EXERCISE AIM: Word for word, give the material below again, minus any images.

══ GIVEN ENTRIES ══

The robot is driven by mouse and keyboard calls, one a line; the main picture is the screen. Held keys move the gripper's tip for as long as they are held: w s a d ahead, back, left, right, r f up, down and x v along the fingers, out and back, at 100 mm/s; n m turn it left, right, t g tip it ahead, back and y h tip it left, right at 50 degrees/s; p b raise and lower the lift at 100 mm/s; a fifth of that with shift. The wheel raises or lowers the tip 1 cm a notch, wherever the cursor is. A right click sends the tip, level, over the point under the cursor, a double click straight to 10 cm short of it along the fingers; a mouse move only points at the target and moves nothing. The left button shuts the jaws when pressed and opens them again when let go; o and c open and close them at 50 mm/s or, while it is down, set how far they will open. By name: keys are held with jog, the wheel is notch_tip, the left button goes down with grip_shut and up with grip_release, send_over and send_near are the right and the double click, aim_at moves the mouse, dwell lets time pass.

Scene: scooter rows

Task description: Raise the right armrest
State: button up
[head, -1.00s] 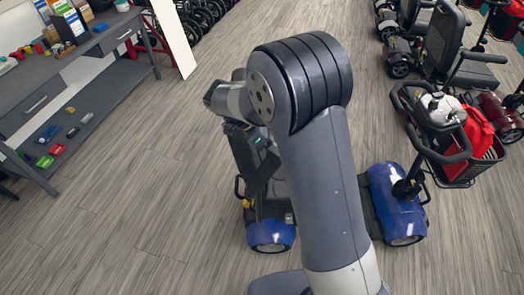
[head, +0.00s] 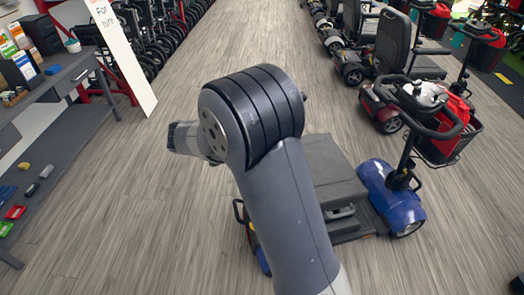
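A blue mobility scooter (head: 392,198) stands on the floor ahead, partly hidden behind my arm. Its dark grey seat (head: 332,172) shows to the right of my arm, with a dark part (head: 342,214) at its lower edge. I cannot tell whether that part is an armrest, and no armrest shows clearly. A black loop (head: 240,211) and a bit of blue body stick out left of my arm. The tiller rises at the right. My arm's wrist link points left above the floor, and my gripper is not visible.
More scooters (head: 385,100) stand in a row at the right. The middle aisle is clear.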

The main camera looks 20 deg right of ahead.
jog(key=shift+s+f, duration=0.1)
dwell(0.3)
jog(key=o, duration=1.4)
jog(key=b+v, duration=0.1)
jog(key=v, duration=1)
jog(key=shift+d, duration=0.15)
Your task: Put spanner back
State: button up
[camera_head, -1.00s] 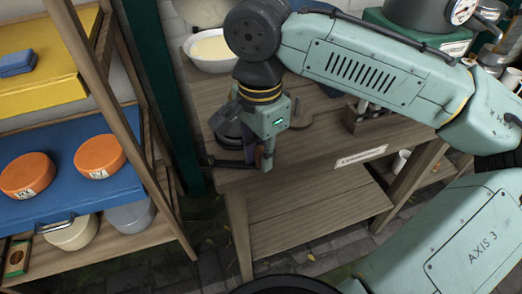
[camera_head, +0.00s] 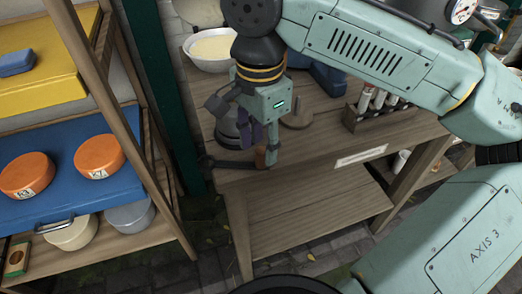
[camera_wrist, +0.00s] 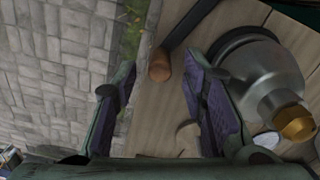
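My gripper (camera_head: 258,150) is open over the front left corner of the wooden table (camera_head: 310,152). In the wrist view its two fingers (camera_wrist: 150,82) stand wide apart with purple inner pads and nothing held. A dark flat bar (camera_head: 231,163), which may be the spanner, lies along the table's front left edge. In the wrist view the dark bar (camera_wrist: 188,25) runs to a brown rounded end (camera_wrist: 160,66), seen between and beyond the fingertips. Whether that end belongs to the bar I cannot tell.
A round metal device with a brass nut (camera_wrist: 296,122) stands close beside one finger. On the table are a white bowl (camera_head: 212,50), a round wooden piece (camera_head: 297,113) and a rack of tubes (camera_head: 378,103). A shelf (camera_head: 60,185) with orange tubs stands left.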

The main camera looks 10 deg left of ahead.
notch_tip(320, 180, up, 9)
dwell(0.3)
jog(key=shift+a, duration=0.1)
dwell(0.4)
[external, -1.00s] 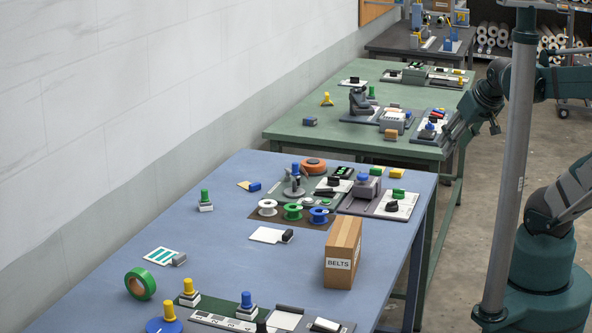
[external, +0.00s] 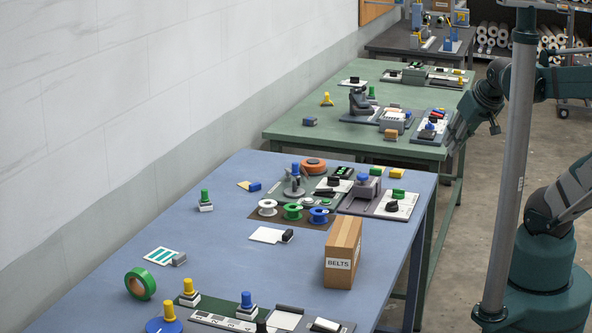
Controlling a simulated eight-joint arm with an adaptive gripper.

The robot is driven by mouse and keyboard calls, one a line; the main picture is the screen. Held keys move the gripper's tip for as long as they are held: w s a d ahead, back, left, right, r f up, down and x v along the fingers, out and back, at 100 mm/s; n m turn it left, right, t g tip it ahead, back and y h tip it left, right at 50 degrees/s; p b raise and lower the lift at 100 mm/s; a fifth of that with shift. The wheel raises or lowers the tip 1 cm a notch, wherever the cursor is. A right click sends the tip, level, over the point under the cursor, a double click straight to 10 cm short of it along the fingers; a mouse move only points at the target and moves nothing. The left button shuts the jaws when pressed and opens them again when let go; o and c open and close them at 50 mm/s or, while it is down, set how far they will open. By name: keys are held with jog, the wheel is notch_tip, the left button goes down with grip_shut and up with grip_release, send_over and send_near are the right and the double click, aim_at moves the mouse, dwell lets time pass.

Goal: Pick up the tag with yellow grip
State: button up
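I cannot clearly make out a tag with a yellow grip. A small yellow block (external: 391,134) sits near the front edge of the green table, and another yellow block (external: 397,173) sits at the back right of the blue table. Either could be a grip, but no tag sheet shows clearly on them. My gripper (external: 455,131) is a dark shape beside the right edge of the green table, apart from both blocks. Its fingers are too small and dark to tell open from shut.
A BELTS carton (external: 342,255) stands on the blue table (external: 215,250). Tags with a black grip (external: 287,236), grey grip (external: 179,259) and blue grip (external: 254,187) lie there. A grey post (external: 510,170) stands before my arm. The green table (external: 290,133) has free room at left.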

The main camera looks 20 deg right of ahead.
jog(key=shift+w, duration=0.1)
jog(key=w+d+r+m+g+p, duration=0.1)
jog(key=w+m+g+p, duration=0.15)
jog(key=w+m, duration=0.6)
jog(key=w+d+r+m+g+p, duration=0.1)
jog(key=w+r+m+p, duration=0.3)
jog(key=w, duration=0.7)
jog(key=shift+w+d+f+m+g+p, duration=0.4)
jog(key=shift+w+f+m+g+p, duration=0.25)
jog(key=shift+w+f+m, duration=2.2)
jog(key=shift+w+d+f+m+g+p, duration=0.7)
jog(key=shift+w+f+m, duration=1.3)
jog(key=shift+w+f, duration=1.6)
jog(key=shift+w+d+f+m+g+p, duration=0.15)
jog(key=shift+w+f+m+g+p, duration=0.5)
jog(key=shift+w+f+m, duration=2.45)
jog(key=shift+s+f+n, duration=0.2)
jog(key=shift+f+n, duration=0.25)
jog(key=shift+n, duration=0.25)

═══

EXERCISE SOLUTION:
The robot is driven by mouse and keyboard calls, one a line; the main picture is the screen. Held keys move the gripper's tip for as long as they are held: w s a d ahead, back, left, right, r f up, down and x v along the fingers, out and back, at 100 mm/s; n m turn it left, right, t g tip it ahead, back and y h tip it left, right at 50 degrees/s; p b raise and lower the lift at 100 mm/s; a fifth of that with shift. The wheel raises or lowers the tip 1 cm a notch, wherever the cursor is. A right click sends the tip, level, over the point under the cursor, a double click straight to 10 cm short of it along the fingers; a mouse move only points at the target and moves nothing. The left button shuts the jaws when pressed and opens them again when let go; o and c open and close them at 50 mm/s or, while it is down, set how far they will open. By name: keys are held with jog, the wheel is notch_tip, the left button goes down with grip_shut and up with grip_release, send_over and send_near are the right and the double click, aim_at moves the mouse, dwell lets time pass.

Scene: scooter rows

Task description: Raise the right armrest
State: button up
[head, -1.00s] 
[head, +0.00s] 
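A blue mobility scooter (head: 392,198) stands on the floor ahead, partly hidden behind my arm. Its dark grey seat (head: 332,172) shows to the right of my arm, with a dark part (head: 342,214) at its lower edge. I cannot tell whether that part is an armrest, and no armrest shows clearly. A black loop (head: 240,211) and a bit of blue body stick out left of my arm. The tiller rises at the right. My arm's wrist link points left above the floor, and my gripper is not visible.
More scooters (head: 385,100) stand in a row at the right. The middle aisle is clear.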

The main camera looks 20 deg right of ahead.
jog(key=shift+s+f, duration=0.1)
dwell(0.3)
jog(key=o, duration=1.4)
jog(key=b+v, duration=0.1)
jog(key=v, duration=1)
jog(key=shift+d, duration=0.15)
Your task: Put spanner back
State: button up
[camera_head, -1.00s] 
[camera_head, +0.00s] 
[camera_wrist, +0.00s] 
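My gripper (camera_head: 258,150) is open over the front left corner of the wooden table (camera_head: 310,152). In the wrist view its two fingers (camera_wrist: 150,82) stand wide apart with purple inner pads and nothing held. A dark flat bar (camera_head: 231,163), which may be the spanner, lies along the table's front left edge. In the wrist view the dark bar (camera_wrist: 188,25) runs to a brown rounded end (camera_wrist: 160,66), seen between and beyond the fingertips. Whether that end belongs to the bar I cannot tell.
A round metal device with a brass nut (camera_wrist: 296,122) stands close beside one finger. On the table are a white bowl (camera_head: 212,50), a round wooden piece (camera_head: 297,113) and a rack of tubes (camera_head: 378,103). A shelf (camera_head: 60,185) with orange tubs stands left.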

The main camera looks 10 deg left of ahead.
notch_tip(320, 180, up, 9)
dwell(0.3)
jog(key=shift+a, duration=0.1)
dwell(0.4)
[external, -1.00s] 
[external, +0.00s] 
Controlling a simulated eight-joint arm with an adaptive gripper.

The robot is driven by mouse and keyboard calls, one a line; the main picture is the screen. Held keys move the gripper's tip for as long as they are held: w s a d ahead, back, left, right, r f up, down and x v along the fingers, out and back, at 100 mm/s; n m turn it left, right, t g tip it ahead, back and y h tip it left, right at 50 degrees/s; p b raise and lower the lift at 100 mm/s; a fifth of that with shift. The wheel raises or lowers the tip 1 cm a notch, wherever the cursor is. A right click sends the tip, level, over the point under the cursor, a double click straight to 10 cm short of it along the fingers; a mouse move only points at the target and moves nothing. The left button shuts the jaws when pressed and opens them again when let go; o and c open and close them at 50 mm/s or, while it is down, set how far they will open. By name: keys are held with jog, the wheel is notch_tip, the left button goes down with grip_shut and up with grip_release, send_over and send_near are the right and the double click, aim_at moves the mouse, dwell lets time pass.

Goal: Pick up the tag with yellow grip
State: button up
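I cannot clearly make out a tag with a yellow grip. A small yellow block (external: 391,134) sits near the front edge of the green table, and another yellow block (external: 397,173) sits at the back right of the blue table. Either could be a grip, but no tag sheet shows clearly on them. My gripper (external: 455,131) is a dark shape beside the right edge of the green table, apart from both blocks. Its fingers are too small and dark to tell open from shut.
A BELTS carton (external: 342,255) stands on the blue table (external: 215,250). Tags with a black grip (external: 287,236), grey grip (external: 179,259) and blue grip (external: 254,187) lie there. A grey post (external: 510,170) stands before my arm. The green table (external: 290,133) has free room at left.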

The main camera looks 20 deg right of ahead.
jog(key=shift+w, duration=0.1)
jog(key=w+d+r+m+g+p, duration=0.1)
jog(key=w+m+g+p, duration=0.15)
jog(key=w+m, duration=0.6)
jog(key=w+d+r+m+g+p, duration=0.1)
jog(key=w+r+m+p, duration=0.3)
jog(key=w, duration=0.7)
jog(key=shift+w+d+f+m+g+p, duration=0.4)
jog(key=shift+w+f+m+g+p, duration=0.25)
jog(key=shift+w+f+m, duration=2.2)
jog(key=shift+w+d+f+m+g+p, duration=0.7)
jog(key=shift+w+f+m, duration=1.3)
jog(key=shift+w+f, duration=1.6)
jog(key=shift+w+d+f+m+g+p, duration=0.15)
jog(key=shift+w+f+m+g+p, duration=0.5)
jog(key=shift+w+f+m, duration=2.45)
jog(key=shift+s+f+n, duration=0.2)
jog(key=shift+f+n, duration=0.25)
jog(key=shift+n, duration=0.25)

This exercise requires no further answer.